Little Family by Ishmael Beah is a beautiful story about 5 young people living on the outskirts of society.
Elimane, Khoudiemata, Ndevui, Kpindi, and the youngest, Namsa rely on one another creating ways to survive in their world. They survive through wit and ingenuity while being very careful and alert to their surroundings.
I was caught up in the beauty of the Little Family. Each personality shined through uniquely as the story unfolds. Khoudi stands out the most. She is a young woman learning more about herself and her needs. She starts embarking on excursions separate from the Little Family. She longs to be a part of the world where she is accepted.
At a turn of events, the Little Family engages with a man that offers them top secret jobs for good pay. They begin to make some money that helps the Little Family be fed and comfortable. At least for a while.

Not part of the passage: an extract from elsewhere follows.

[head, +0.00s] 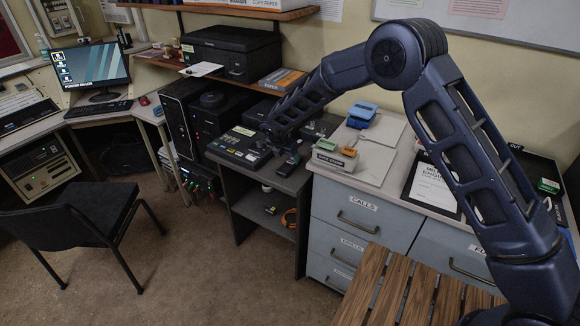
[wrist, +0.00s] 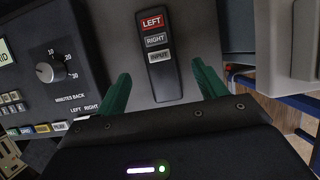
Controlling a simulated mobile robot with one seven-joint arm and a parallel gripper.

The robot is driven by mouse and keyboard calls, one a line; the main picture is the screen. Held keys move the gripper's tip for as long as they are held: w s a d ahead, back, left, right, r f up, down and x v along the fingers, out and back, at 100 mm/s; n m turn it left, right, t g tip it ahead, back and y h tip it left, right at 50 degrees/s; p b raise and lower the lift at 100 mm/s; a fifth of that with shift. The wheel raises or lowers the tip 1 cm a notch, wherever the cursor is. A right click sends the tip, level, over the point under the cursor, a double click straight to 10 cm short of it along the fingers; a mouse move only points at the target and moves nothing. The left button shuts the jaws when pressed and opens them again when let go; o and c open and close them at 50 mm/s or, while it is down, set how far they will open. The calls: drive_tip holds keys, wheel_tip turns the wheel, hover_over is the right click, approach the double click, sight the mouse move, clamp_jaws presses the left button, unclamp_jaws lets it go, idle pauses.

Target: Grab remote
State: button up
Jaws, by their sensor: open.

You'll be immersed by the imagery of the story. I imagined the facial expressions of the characters, the heat of the sun, the sweat on their shirts, and the ocean breeze on their faces. Beah creates a world that you just wrap yourself in and you'll be sad to separate from the Little Family when it's all over.
But before completing the book, you'll find that Ishmael Beah touches on colonialism and its erasure of culture. He shows how colonization denies people the stories of their ancestry. He shows us that when marginalized people collide with affluence it creates resentment in those with less. The ease of wealth and comfortability to not worry about when the next meal will come is juxtaposed to the plight of the Little family. Moreover, this story highlights corrupt politicians and their continued assault on its citizens.
This story is about resiliency of the marginalized. It's about embracing one's heritage and ethnic roots, all while seeing the impact of white colonialism.